What I am proposing is different: it is not a catalogue of electoral promises, but a concrete plan based on several clear pillars:

• A single governmental authority, with real and not symbolic legitimacy.

• A restructuring of the Libyan economy with diversification towards sustainable growth.

• A system of decentralized local governance, with expanded responsibilities.

• The return to complete national sovereignty, with diplomacy based on mutual respect, common interests, and strategic partnerships.

• Development of public services, particularly in education and health, adapted to the 21st century.

• Promoting investment, economic competition, and youth entrepreneurship with state support but without state domination.

• And finally, the strengthening of national capacities: security forces, justice, control institutions.

Mondafrique: Who are your potential partners in this national project?

My project is deeply national and open to all forces that believe in the state, in action, and in Libyan sovereignty. My partners are those who accept the arbitration of institutions, reject violence, and place Libya’s interests above personal, regional, or ideological interests.

Mondafrique: How do you see Libya’s place in the regional context? What role can it play in regional stability?

Our geographical position, our resources, and our population give us the ability to be a bridge of cooperation, not a battleground. Libya is for everyone and by everyone. Our strength, stability, security, and sovereignty lie in our unity. 

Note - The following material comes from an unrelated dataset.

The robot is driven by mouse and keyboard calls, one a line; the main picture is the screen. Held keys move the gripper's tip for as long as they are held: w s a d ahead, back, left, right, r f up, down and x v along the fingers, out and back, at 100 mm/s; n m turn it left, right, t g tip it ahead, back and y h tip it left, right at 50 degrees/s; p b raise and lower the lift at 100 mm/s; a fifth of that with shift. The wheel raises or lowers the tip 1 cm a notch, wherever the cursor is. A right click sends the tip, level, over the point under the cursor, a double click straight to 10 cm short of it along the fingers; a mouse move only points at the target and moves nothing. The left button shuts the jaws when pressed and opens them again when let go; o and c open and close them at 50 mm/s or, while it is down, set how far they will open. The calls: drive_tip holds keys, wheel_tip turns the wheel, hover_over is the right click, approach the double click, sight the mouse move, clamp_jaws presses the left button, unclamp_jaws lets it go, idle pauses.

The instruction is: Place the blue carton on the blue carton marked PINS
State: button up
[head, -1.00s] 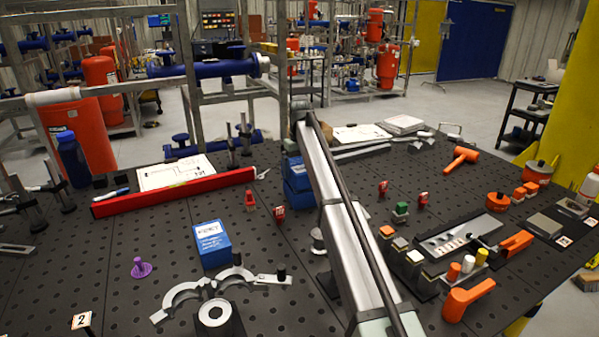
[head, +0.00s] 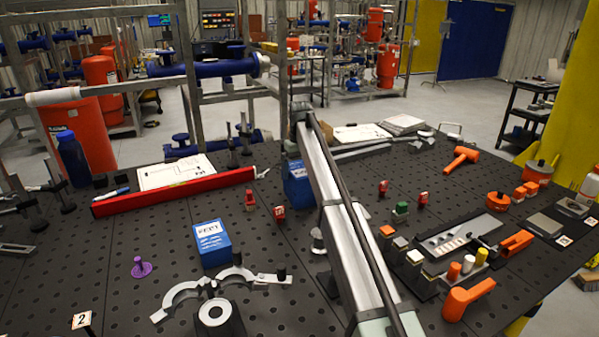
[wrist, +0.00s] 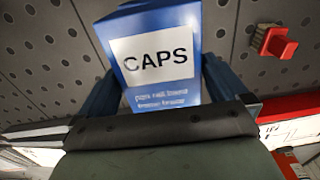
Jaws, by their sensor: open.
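A blue carton with a white label reading CAPS (wrist: 158,55) fills the middle of the wrist view. My gripper (wrist: 160,88) is open, with one blue finger on each side of this carton; I cannot tell whether either finger touches it. In the head view a blue carton (head: 298,184) stands at mid-bench, partly hidden by my arm. Another blue carton (head: 212,246) with a white label stands alone on the bench left of my arm; its lettering is too blurred to read surely. My gripper is mostly hidden behind my arm in the head view.
Small red pieces (head: 279,213) stand left of the carton by my arm. A long red bar (head: 175,192) lies behind. A curved metal clamp (head: 213,285) and a purple knob (head: 140,267) lie near the left carton. Orange parts and a grey tray (head: 460,240) crowd the right.

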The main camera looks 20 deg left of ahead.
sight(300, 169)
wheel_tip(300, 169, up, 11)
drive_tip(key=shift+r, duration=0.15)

Mondafrique. Finally, what do you want to leave in the memory of Libyans? What message do you have for your people as you prepare to enter a crucial phase?

Don’t give in. Don’t let the culture of chaos become our destiny. The future is not given, it is built.

As I said on February 17, 2025, “Very soon, we will all take to the streets as Libyans, and we will celebrate – sincerely – as a united nation, a strong and rooted national state. May God protect our country and our people.”